→ BRIEF
Reproduce exactly, with no pictures, each line from the opening of the material down through the line containing "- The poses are".
Start
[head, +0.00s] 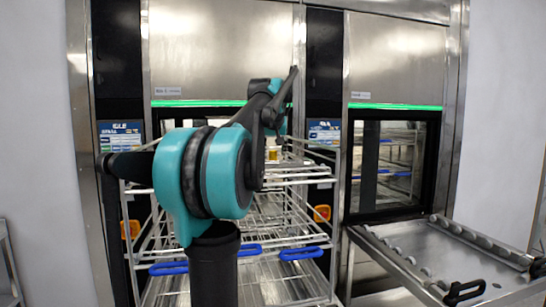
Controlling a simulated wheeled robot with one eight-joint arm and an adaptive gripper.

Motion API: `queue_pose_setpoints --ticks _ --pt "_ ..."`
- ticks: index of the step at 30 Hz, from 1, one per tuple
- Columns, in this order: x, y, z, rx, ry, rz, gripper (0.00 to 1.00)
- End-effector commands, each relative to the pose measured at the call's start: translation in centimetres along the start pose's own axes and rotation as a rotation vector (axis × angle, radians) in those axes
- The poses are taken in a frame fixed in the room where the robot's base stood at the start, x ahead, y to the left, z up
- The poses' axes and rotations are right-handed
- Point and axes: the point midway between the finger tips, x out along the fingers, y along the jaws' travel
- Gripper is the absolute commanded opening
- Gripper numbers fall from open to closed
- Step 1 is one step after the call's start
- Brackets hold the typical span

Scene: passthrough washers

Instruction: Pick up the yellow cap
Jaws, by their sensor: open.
End
→ ANSWER TO THE PROBLEM
[head, +0.00s] 
Controlling a simulated wheeled robot with one eight-joint arm and an adaptive gripper.

Motion API: `queue_pose_setpoints --ticks _ --pt "_ ..."`
- ticks: index of the step at 30 Hz, from 1, one per tuple
- Columns, in this order: x, y, z, rx, ry, rz, gripper (0.00 to 1.00)
- End-effector commands, each relative to the pose measured at the call's start: translation in centimetres along the start pose's own axes and rotation as a rotation vector (axis × angle, radians) in those axes
- The poses are taken in a frame fixed in the room where the robot's base stood at the start, x ahead, y to the left, z up

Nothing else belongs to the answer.